= Instructions for the task =
Everything in the listing should be restated word for word.

= Material =
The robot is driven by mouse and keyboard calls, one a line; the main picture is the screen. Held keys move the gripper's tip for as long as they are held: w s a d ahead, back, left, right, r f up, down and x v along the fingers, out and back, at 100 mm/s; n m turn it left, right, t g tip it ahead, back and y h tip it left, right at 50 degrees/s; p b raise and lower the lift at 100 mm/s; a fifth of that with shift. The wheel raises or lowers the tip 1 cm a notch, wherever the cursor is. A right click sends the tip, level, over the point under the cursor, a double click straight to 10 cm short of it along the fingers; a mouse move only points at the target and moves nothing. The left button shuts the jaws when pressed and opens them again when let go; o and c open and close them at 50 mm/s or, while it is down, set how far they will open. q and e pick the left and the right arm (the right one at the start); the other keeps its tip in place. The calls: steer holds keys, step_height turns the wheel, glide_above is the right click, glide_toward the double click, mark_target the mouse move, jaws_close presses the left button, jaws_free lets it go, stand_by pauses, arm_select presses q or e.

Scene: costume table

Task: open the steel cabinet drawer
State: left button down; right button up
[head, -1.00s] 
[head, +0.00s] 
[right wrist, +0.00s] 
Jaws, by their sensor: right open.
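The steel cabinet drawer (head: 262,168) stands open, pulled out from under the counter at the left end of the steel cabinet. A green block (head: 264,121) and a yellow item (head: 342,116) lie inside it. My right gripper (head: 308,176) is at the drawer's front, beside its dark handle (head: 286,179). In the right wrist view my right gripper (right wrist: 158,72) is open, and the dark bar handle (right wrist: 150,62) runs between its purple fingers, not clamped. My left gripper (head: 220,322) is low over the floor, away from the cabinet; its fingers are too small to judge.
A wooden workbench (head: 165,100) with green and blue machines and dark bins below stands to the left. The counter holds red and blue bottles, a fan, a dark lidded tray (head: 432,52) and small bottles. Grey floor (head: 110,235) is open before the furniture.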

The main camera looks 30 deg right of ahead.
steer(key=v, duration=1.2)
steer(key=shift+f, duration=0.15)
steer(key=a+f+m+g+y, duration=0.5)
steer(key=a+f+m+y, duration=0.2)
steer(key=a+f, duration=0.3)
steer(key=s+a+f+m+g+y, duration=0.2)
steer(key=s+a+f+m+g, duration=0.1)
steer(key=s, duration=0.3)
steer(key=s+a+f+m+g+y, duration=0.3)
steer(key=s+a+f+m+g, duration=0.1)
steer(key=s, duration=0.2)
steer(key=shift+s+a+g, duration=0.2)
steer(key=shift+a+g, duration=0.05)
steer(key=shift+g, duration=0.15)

= Answer to this exercise =
The robot is driven by mouse and keyboard calls, one a line; the main picture is the screen. Held keys move the gripper's tip for as long as they are held: w s a d ahead, back, left, right, r f up, down and x v along the fingers, out and back, at 100 mm/s; n m turn it left, right, t g tip it ahead, back and y h tip it left, right at 50 degrees/s; p b raise and lower the lift at 100 mm/s; a fifth of that with shift. The wheel raises or lowers the tip 1 cm a notch, wherever the cursor is. A right click sends the tip, level, over the point under the cursor, a double click straight to 10 cm short of it along the fingers; a mouse move only points at the target and moves nothing. The left button shuts the jaws when pressed and opens them again when let go; o and c open and close them at 50 mm/s or, while it is down, set how far they will open. q and e pick the left and the right arm (the right one at the start); the other keeps its tip in place. The calls: steer holds keys, step_height turns the wheel, glide_above is the right click, glide_toward the double click, mark_target the mouse move, jaws_close presses the left button, jaws_free lets it go, stand_by pauses, arm_select presses q or e.

Scene: costume table

Task: open the steel cabinet drawer
State: left button down; right button up
[head, -1.00s] 
[head, +0.00s] 
[right wrist, +0.00s] 
Jaws, by their sensor: right open.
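The steel cabinet drawer (head: 262,168) stands open, pulled out from under the counter at the left end of the steel cabinet. A green block (head: 264,121) and a yellow item (head: 342,116) lie inside it. My right gripper (head: 308,176) is at the drawer's front, beside its dark handle (head: 286,179). In the right wrist view my right gripper (right wrist: 158,72) is open, and the dark bar handle (right wrist: 150,62) runs between its purple fingers, not clamped. My left gripper (head: 220,322) is low over the floor, away from the cabinet; its fingers are too small to judge.
A wooden workbench (head: 165,100) with green and blue machines and dark bins below stands to the left. The counter holds red and blue bottles, a fan, a dark lidded tray (head: 432,52) and small bottles. Grey floor (head: 110,235) is open before the furniture.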

The main camera looks 30 deg right of ahead.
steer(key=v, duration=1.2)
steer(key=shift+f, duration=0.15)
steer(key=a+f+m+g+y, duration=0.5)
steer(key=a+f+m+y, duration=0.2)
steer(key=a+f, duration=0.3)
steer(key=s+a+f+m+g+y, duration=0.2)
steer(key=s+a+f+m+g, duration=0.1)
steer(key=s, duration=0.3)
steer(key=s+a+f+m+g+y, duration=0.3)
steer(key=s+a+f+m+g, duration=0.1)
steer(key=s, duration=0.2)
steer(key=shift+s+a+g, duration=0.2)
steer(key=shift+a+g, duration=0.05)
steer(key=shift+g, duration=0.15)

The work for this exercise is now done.